Nova Scotia

Argyle Streetscaping project has paint problems

The Argyle Streetscaping project is facing some of the very same problems as a new sweater going through the wash: the colours are running and it's beginning to fade.

Crew out Sunday to patch problem areas after wear noticed on argyle pattern

The green paint running off Argyle Street Monday is from residue last week, according to the Downtown Halifax Business Commission. (Jane Sponagle/CBC)

The Argyle Streetscaping project is facing some of the very same problems as a pair of new socks going through the wash: the colours are running and it's beginning to fade in spots.

The pattern was laid down on the popular downtown street last week as part of a plan to close the road to vehicle traffic from Thursday evenings through Sundays during the summer.

But by Monday, some paint looked to be wearing off.
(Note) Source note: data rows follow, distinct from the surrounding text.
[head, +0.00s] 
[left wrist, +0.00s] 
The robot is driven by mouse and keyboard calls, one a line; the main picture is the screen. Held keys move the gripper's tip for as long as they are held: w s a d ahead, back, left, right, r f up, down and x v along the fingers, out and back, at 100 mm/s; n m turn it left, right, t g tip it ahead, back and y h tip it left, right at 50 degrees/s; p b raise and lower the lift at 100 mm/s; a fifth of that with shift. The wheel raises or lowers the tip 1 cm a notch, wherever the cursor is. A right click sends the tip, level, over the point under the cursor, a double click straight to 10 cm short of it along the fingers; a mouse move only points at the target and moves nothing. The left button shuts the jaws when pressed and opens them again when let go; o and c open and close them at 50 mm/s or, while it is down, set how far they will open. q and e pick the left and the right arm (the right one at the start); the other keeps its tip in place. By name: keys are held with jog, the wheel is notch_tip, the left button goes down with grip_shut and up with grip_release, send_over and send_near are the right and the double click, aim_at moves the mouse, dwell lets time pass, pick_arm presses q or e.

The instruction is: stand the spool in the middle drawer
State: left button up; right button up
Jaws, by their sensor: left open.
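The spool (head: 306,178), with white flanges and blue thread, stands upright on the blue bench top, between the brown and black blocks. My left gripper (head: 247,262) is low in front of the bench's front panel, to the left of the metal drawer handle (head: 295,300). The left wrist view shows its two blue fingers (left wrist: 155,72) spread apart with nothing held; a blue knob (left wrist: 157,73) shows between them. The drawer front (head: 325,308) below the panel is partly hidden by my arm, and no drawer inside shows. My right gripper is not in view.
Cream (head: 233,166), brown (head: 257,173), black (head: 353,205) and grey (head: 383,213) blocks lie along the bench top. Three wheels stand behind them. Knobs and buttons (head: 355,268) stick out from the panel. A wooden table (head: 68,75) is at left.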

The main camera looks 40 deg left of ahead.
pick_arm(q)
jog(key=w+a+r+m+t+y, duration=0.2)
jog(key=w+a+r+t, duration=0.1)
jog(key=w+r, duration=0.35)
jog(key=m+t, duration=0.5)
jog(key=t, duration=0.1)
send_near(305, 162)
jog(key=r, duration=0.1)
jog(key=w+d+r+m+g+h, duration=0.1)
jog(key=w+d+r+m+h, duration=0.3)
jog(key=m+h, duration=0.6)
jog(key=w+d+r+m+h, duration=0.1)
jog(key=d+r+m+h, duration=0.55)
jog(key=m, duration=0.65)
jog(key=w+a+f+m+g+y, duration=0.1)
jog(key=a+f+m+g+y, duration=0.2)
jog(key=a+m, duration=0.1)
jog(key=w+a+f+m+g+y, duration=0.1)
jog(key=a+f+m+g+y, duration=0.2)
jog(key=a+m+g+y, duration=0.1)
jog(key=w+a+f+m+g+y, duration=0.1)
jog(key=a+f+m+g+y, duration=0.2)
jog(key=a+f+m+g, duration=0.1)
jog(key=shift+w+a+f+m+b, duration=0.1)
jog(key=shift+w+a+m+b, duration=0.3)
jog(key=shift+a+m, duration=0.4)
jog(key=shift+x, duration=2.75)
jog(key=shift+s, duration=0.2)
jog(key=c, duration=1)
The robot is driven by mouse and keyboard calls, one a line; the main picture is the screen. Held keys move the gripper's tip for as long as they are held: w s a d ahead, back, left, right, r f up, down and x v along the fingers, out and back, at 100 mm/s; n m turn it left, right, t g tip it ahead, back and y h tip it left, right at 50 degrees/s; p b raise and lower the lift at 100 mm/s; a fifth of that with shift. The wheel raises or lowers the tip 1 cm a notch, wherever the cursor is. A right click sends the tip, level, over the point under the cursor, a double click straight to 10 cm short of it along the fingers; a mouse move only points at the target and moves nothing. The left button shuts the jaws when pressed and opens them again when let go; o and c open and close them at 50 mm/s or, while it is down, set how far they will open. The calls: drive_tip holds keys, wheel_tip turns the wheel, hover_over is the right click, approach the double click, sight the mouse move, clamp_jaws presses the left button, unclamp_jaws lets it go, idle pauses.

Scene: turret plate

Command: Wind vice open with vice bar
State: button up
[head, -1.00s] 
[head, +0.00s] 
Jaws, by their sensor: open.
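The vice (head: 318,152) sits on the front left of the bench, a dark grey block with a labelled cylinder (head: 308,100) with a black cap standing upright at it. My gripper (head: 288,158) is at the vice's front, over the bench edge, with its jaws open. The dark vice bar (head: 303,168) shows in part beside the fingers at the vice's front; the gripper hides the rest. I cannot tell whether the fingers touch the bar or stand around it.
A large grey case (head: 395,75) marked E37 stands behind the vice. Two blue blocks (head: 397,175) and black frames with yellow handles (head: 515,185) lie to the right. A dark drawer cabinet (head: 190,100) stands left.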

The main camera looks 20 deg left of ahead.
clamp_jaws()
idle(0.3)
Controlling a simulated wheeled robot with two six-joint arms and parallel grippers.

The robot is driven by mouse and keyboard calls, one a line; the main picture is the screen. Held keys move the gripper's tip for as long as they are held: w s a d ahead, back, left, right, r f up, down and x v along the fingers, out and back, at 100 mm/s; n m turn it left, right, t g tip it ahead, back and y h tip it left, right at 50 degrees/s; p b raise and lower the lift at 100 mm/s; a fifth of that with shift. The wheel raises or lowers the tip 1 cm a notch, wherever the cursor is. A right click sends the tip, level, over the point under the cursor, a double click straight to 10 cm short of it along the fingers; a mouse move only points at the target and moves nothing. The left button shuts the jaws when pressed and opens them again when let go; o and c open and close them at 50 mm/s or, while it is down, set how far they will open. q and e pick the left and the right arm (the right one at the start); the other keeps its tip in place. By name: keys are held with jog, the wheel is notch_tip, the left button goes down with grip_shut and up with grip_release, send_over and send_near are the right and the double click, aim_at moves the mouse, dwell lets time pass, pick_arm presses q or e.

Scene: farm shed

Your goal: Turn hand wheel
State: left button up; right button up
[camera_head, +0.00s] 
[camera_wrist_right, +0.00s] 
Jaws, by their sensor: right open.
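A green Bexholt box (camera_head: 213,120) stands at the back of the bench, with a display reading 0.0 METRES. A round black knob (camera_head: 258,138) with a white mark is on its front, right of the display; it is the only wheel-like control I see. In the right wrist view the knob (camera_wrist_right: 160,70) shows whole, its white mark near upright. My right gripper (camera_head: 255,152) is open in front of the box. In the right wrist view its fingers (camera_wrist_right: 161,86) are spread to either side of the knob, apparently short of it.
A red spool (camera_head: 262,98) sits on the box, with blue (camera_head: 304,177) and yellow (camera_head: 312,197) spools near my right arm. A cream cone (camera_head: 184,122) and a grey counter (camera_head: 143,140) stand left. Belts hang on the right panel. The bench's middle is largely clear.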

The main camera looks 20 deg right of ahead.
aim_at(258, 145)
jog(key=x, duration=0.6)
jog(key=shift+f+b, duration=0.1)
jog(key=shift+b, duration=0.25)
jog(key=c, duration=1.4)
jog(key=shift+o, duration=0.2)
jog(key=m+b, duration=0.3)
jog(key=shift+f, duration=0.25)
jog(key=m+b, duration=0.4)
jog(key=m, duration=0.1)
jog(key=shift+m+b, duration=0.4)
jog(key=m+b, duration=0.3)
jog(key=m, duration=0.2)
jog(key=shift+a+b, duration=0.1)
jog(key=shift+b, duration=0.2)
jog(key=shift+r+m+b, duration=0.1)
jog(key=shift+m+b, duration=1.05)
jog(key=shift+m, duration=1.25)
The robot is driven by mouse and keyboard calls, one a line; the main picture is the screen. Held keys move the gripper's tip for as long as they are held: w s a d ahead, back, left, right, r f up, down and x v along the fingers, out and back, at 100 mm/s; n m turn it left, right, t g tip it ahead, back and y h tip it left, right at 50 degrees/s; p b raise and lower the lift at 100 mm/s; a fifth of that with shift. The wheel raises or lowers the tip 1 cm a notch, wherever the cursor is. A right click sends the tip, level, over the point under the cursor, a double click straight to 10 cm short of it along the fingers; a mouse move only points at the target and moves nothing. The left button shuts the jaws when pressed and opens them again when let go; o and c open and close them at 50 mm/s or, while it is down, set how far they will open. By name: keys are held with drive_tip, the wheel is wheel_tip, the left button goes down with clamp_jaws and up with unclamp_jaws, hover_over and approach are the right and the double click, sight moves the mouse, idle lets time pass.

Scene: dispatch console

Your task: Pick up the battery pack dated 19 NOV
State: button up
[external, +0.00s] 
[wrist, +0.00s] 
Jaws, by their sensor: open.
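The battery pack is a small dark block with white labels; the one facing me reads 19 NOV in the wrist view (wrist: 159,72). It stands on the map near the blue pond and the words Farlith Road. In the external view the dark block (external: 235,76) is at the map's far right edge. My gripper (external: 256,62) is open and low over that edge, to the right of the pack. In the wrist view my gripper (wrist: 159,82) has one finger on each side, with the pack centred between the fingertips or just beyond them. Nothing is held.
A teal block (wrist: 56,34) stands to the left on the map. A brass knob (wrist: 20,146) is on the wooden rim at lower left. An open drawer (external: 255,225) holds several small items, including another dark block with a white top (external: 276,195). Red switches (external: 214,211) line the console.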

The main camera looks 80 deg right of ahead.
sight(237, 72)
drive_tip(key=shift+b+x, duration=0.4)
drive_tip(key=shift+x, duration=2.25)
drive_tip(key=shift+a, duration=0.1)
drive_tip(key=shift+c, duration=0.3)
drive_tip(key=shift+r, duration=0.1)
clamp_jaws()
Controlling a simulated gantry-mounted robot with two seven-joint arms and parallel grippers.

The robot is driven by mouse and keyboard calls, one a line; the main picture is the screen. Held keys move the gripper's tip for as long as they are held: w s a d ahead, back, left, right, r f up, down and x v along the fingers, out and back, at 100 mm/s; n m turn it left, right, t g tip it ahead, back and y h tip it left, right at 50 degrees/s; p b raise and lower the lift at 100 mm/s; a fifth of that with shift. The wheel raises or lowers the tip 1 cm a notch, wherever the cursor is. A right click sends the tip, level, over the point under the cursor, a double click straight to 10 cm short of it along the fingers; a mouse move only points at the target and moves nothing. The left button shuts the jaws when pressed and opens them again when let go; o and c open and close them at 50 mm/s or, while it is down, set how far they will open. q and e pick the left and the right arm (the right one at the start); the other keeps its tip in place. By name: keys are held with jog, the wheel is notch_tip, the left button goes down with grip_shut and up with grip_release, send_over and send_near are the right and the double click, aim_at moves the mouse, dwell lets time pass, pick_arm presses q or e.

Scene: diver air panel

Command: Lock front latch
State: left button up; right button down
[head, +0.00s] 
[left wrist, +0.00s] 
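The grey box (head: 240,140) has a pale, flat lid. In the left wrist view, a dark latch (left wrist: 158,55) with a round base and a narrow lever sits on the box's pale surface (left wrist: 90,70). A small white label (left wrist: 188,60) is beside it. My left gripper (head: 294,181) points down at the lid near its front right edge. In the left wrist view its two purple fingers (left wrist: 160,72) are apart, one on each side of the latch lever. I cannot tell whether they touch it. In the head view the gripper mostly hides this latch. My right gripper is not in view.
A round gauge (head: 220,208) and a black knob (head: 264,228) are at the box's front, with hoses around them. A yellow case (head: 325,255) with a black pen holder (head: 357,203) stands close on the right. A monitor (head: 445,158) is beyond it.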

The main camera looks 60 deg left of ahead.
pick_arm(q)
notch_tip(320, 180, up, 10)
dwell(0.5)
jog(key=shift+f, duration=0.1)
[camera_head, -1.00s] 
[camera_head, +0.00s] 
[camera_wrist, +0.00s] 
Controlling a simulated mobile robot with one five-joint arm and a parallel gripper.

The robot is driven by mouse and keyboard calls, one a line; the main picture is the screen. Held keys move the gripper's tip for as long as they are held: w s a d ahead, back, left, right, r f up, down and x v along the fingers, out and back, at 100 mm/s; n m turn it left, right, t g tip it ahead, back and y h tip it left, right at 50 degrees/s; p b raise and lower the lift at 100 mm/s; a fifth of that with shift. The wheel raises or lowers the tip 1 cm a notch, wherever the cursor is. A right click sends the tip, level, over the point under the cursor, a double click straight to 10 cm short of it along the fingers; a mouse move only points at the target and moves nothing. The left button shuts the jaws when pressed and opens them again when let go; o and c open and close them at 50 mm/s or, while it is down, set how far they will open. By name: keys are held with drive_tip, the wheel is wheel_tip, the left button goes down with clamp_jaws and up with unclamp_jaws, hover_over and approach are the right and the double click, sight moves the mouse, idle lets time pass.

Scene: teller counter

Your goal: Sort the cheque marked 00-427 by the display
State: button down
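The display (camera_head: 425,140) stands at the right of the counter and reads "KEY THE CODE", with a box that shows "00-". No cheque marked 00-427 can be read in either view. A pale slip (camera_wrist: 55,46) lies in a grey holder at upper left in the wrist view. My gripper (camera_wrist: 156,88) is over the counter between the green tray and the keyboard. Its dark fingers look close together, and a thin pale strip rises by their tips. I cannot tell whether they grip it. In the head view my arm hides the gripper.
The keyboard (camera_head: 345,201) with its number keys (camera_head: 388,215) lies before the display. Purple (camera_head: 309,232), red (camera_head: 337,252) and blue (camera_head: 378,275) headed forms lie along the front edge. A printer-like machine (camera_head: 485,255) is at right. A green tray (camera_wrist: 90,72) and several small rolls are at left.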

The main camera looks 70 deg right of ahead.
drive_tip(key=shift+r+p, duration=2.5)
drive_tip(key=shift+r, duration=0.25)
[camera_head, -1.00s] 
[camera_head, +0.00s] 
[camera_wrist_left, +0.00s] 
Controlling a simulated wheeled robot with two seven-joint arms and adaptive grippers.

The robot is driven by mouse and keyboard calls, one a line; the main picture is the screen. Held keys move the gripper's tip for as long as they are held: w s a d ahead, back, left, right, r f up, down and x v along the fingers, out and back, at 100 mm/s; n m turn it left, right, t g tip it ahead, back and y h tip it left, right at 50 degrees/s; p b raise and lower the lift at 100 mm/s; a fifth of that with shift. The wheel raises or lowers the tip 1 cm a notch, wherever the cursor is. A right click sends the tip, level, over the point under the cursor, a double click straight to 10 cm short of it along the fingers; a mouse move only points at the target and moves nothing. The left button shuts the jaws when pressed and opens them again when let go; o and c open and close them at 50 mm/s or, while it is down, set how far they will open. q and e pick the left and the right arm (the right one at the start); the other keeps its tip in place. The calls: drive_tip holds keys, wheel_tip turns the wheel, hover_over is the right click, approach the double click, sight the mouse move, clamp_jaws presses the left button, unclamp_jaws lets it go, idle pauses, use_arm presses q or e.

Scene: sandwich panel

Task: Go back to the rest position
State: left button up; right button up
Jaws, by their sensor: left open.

In other places, it appeared green was washing away and pooling along sidewalks.

The green residue is from the paint application last week, according to Brenden Sommerhalder with the Downtown Halifax Business Commission. 

"They used a sprayer and some of the particles washed off to the side," he told CBC News. "The green colour was a little bit stubborn for us. So we noticed there was some patching going on." 
Argyle Street was freshly painted with a pattern last week. (Brett Ruskin/CBC)

Sommerhalder said the green paint was fixed Sunday with rollers and paint brushes instead of a sprayer.

But the paint also appears to be wearing in some areas. 

"Streets are not perfectly even surfaces and level surfaces," he says. "So as they're applying different pieces, there are some depressions in there. As it dries, it can bubble and flake away."

The paint for the project cost about $17,000, Sommerhalder said. The price includes both paint that has been applied, along with what will be used in a future project.

"In the fall time, when the temporary sidewalks are removed, we're going to come back and fill in the pattern so it doesn't look half complete."
Some paint wore off after being applied last week. (Jane Sponagle/CBC)

Even with the issues, Sommerhalder says he's is happy with how the Argyle Street paint project has turned out.

"Street painting is not a perfect science," he says. "It looks pretty good from our perspective. If you get down and inspect it with a magnifying glass, you're going to find some speckles. You're going to find some spots.

"Really, it's the experience of the shared street that we're trying to get across. The paint is just one component of that."

Sommerhalder said there's not been a lot of wear from foot traffic. But if there is, it will be a sign of success.

"If the paint goes away a little bit, it's because people are dancing in the streets."